NASELLE — Paintbrushes in hand, a group of Naselle Elementary School fourth- and fifth-graders touch up the stars painted on the bow of a six-foot long sailboat. After almost six months of building and designing the ship, the students are just days away from finishing their masterpiece, the “Maverick Jr.”
One classroom over, another group of their peers leans over laptop screens filled with swirling water currents and GPS tracking pins, debating the best place to send the small vessel off to sea.
“The boat is not motorized, so that’s why we have to look at wind patterns,” said Hannelie Popkin, a fifth-grader.
Once launched, the vessel will float across the Pacific Ocean with the ultimate goal of washing ashore in Japan. It’ll be one of 20 crafts launched under a program that gives Lower Columbia River region schoolchildren hands-on lessons in science, writing and Japanese culture.
It is sponsored by the Astoria-based Columbia River Maritime Museum and is in its second year.
Over the course of the school year, the students design two boats with built-in GPS trackers: one for their school and another to send to Choshi Secondary Junior High, a Japanese school participating in the program.
The American pupils swap letters with students in Choshi to learn more about life nearly 5,000 miles away. Once they are afloat, students jointly track them as they meander through across the Pacific, the world’s biggest ocean.
Naselle is one of four elementary schools in this region included in the program this year, which is completely free for the students. The museum covers all costs — including about $10,000 for two GPS-equipped miniboat kits from Educational Passages and a school field trip to the museum, Sandel said. Naselle also participated in the program last school year.
“I really try to pick schools that are underserved. It’s a yearlong thing where they learn about Japan and get to communicate with their new friends. … It’s also really scientific, with the kids getting to make every decision,” said Nate Sandel, the museum’s education director. “It’s just cool to see their eyes light up about it.”
Sandel said he picks schools with students and teachers who are most willing to fully engage with the program.
“It’s kind of like winning the lottery for us,” Hannelie said. “You don’t always get these opportunities.”
Naselle has a particularly special opportunity with the program this year, Sandel said. The Maverick Jr. is the first-ever miniboat to include temperature sensors for water and air.

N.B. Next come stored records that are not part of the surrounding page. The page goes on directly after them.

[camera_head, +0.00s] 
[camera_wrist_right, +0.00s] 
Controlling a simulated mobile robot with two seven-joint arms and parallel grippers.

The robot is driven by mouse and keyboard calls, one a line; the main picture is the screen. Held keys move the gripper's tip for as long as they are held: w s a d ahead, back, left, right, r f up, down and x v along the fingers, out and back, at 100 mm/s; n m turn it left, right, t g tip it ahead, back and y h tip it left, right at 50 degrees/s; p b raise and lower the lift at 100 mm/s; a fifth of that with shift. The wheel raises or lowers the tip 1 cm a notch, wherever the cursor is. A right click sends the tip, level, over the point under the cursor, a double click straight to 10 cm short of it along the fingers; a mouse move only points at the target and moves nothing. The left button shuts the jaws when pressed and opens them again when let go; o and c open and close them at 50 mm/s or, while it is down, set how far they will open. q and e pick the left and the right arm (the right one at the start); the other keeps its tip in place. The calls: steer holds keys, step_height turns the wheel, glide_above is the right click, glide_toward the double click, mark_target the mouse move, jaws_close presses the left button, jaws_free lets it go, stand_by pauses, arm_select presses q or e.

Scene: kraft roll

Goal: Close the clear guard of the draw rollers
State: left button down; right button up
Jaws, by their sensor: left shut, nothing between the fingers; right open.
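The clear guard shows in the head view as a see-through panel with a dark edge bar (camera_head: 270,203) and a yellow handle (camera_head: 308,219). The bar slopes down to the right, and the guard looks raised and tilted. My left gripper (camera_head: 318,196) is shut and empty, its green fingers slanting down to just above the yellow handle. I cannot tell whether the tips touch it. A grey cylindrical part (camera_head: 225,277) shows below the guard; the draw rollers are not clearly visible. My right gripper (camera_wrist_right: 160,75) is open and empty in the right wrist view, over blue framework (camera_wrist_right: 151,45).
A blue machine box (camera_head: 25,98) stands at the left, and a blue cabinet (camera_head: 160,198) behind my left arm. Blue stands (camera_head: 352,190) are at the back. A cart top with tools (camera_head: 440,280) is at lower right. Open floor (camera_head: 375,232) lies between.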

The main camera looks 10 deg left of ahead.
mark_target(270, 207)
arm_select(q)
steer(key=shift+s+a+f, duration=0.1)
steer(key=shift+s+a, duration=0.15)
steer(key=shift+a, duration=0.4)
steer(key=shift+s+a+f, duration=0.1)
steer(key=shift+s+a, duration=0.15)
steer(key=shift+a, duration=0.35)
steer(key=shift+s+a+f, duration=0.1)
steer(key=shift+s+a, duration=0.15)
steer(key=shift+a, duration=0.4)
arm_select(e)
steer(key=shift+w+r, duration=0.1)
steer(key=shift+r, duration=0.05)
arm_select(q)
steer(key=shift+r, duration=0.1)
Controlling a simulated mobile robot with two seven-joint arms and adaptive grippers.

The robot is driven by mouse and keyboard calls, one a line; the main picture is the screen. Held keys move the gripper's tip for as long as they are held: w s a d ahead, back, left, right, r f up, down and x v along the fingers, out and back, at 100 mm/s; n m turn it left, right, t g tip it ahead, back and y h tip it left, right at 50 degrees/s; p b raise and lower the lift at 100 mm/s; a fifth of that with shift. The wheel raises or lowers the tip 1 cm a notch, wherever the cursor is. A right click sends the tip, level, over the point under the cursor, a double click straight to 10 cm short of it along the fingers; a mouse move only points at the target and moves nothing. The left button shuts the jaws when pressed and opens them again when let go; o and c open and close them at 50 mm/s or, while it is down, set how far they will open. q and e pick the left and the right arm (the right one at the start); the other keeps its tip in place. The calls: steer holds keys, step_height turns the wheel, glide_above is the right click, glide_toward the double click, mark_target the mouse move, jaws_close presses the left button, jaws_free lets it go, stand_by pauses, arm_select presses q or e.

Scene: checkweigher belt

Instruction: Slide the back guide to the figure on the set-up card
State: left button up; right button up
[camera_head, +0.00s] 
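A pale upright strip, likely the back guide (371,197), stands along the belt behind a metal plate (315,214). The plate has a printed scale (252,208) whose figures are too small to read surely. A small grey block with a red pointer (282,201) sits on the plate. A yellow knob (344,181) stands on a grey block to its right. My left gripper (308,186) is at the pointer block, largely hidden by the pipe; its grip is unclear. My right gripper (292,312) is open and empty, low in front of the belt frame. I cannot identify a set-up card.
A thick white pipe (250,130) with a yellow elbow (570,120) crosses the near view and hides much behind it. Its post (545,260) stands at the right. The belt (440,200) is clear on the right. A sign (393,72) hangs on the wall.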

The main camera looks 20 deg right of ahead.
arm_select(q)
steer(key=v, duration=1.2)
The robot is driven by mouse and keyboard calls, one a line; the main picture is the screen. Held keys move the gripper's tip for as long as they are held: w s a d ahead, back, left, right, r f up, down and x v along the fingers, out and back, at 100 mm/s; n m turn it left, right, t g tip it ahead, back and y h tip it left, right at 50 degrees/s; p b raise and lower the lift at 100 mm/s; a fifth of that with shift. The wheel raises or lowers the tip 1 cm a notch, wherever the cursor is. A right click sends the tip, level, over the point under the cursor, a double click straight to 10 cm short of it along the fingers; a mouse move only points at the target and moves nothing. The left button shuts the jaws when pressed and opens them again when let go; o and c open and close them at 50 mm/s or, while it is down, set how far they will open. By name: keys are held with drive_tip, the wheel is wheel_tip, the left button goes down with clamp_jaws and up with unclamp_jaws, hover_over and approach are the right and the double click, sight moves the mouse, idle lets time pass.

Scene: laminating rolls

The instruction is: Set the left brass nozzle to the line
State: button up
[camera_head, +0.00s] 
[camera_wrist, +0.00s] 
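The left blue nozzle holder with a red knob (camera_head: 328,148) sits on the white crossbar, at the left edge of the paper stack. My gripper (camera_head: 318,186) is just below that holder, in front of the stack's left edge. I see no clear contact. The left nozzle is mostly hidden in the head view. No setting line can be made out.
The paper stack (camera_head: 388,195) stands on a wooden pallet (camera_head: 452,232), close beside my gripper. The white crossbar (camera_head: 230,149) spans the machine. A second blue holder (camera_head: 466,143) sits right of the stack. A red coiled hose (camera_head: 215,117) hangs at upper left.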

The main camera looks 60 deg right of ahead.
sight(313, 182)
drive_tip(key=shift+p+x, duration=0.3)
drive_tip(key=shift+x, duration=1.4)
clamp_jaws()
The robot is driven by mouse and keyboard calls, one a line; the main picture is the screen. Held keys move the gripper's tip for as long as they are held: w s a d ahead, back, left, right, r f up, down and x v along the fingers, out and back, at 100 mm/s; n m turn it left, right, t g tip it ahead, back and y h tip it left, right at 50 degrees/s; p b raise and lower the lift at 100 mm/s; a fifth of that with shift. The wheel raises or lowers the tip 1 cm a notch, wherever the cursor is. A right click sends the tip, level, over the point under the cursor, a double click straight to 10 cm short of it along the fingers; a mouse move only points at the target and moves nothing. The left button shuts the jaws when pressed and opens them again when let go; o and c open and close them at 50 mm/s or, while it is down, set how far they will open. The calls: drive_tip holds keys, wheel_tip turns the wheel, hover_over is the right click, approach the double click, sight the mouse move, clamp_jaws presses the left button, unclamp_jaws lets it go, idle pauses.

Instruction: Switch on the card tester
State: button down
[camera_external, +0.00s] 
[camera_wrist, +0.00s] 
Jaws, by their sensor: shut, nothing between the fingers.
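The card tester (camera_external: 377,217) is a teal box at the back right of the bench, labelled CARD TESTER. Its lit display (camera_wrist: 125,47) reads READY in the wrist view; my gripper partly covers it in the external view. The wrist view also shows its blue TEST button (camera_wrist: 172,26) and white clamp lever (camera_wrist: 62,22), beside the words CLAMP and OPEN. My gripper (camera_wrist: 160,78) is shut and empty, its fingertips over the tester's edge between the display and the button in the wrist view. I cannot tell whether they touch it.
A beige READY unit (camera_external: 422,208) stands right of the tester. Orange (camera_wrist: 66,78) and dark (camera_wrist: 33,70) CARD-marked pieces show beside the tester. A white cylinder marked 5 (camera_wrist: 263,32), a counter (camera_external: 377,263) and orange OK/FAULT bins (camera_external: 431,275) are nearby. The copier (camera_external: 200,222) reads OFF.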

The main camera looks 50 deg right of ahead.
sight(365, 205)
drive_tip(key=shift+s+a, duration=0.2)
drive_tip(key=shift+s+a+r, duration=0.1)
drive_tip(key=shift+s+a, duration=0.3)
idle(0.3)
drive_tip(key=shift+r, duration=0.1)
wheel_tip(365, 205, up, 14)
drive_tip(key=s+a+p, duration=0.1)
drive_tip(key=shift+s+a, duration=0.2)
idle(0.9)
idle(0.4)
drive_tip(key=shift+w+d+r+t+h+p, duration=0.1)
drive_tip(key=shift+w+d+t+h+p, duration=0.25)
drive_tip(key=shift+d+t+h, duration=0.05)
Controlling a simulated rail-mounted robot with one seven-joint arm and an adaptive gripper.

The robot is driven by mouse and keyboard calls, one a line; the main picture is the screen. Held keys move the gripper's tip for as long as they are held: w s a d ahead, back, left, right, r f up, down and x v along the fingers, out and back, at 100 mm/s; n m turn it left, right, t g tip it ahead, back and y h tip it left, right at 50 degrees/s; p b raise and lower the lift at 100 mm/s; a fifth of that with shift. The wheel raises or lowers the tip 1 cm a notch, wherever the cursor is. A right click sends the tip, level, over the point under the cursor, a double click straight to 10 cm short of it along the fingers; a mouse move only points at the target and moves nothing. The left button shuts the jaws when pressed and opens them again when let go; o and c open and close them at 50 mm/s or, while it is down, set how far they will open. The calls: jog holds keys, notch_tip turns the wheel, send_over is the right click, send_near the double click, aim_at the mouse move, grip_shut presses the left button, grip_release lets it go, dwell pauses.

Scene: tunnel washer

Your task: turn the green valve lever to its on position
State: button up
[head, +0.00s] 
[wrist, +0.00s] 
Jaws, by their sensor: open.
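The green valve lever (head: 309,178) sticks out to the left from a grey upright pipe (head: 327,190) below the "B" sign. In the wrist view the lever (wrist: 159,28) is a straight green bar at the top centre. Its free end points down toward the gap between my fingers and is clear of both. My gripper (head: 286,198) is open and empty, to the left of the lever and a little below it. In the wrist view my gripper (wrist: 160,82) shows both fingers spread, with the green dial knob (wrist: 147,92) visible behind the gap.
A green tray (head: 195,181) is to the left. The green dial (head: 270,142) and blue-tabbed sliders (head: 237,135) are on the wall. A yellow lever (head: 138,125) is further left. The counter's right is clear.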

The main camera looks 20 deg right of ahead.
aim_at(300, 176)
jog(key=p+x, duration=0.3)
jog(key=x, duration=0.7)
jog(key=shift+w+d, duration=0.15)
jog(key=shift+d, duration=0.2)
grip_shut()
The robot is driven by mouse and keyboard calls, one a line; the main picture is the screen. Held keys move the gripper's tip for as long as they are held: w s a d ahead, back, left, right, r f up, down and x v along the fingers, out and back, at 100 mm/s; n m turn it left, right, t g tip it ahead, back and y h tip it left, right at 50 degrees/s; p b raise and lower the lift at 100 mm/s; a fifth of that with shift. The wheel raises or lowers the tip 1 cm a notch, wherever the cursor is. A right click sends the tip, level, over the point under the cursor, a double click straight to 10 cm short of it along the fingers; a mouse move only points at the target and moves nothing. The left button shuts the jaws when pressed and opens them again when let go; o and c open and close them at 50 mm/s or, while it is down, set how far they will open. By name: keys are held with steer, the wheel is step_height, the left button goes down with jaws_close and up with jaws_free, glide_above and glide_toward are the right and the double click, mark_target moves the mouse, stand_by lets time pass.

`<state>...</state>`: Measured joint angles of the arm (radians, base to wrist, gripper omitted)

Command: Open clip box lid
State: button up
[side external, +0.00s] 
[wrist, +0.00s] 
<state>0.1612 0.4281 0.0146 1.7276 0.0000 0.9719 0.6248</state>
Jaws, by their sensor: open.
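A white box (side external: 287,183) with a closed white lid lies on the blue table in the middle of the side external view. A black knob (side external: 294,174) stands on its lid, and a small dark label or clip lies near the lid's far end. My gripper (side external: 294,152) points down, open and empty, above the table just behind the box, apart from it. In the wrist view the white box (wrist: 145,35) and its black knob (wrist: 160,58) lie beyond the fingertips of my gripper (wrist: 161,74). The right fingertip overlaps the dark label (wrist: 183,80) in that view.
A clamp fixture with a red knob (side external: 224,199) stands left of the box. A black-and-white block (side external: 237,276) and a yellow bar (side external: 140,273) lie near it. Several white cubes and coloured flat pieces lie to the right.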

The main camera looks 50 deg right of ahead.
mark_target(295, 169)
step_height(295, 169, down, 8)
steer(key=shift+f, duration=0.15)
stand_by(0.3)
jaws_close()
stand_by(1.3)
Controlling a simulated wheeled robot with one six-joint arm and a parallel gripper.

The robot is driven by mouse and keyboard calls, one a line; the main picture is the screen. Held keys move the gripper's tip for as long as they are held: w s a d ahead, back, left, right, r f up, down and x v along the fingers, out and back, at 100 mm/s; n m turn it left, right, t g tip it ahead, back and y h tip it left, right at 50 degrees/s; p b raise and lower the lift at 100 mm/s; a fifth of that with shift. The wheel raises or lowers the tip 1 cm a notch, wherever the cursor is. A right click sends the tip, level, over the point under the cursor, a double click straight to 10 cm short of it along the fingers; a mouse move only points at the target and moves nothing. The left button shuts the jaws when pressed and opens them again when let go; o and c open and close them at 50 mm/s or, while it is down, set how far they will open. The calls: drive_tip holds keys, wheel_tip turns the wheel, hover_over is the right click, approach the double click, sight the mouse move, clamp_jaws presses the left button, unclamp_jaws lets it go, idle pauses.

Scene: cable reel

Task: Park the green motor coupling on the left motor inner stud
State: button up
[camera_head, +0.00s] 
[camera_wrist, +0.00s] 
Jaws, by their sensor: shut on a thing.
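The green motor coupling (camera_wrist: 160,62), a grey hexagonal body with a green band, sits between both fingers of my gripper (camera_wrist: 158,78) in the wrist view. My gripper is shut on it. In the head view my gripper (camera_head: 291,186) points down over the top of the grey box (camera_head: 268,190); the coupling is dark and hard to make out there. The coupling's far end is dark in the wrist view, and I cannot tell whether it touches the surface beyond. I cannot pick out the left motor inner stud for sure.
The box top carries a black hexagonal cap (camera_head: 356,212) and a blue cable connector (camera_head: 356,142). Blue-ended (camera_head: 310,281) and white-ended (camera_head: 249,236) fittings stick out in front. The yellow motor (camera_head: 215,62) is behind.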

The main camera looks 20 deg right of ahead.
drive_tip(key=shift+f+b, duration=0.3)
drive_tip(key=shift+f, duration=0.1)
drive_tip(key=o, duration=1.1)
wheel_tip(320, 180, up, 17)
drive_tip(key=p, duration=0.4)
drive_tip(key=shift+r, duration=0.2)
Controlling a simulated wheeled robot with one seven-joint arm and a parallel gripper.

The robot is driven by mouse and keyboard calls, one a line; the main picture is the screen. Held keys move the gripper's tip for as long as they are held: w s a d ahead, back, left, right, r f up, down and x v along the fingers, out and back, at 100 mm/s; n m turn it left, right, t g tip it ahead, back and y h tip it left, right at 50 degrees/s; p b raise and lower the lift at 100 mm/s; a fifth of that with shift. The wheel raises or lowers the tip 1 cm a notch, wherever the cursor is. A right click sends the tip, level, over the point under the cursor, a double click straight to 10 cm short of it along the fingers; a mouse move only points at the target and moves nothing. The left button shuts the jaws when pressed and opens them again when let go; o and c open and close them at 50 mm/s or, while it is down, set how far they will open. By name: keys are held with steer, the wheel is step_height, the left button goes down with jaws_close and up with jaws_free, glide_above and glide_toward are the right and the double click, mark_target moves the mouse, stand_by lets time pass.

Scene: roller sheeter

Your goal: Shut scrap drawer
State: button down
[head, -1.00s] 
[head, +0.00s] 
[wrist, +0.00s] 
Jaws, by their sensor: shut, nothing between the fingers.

Those sensors are connected with a data server for the National Oceanic and Atmospheric Administration (NOAA), and the Maverick Jr. will send regular pings to that server to log the water and air temperatures of its location, Sandel said.
“Some scientists will actually log into the miniboat website to look at that data,” Sandel said.
Right now, those scientists collect information about water temperatures and wind patterns in the ocean using similar sensors on buoys, Sandel said. However, the buoys are stationary, so the scientists have to make educated guesses about what those conditions are like between the buoys.
With the miniboats, NOAA can learn more about the actual features of the ocean to confirm or dispute their predictions, Sandel said. It’s a small contribution the Naselle students will make to the greater scientific community, he said.
More importantly for the students, the miniboat program is a hands-on exploration of science, math, art, communication and teamwork, said Naselle Elementary School teachers Kendall Ford and Sandra Smith, who manage the program at the school.
“The best thing about it is that it’s making science real to our kids,” said Smith, who teaches science and math for fourth- and fifth-graders.
“These are really strong memories to carry these students forward and keep kids motivated (in school),” she added.
Educational Passages ships the miniboats to schools in about four different pieces, so the students must put each vessel together, sand and paint them, mount the sail and masthead and install the GPS technology, Sandel said.
One of the more difficult tasks is attaching the keel, which must be filled with exactly 13 pounds of sand, Sandel said. This helps the boat stay upright — and ensures it can flip itself over whenever it capsizes.
The GPS tracker and other electronic equipment stay safe throughout the journey in a covered cargo hatch.
Students make every decision about the boat’s design and launch point. They also draft their own letters to the mayor of Choshi and send out news releases about the program.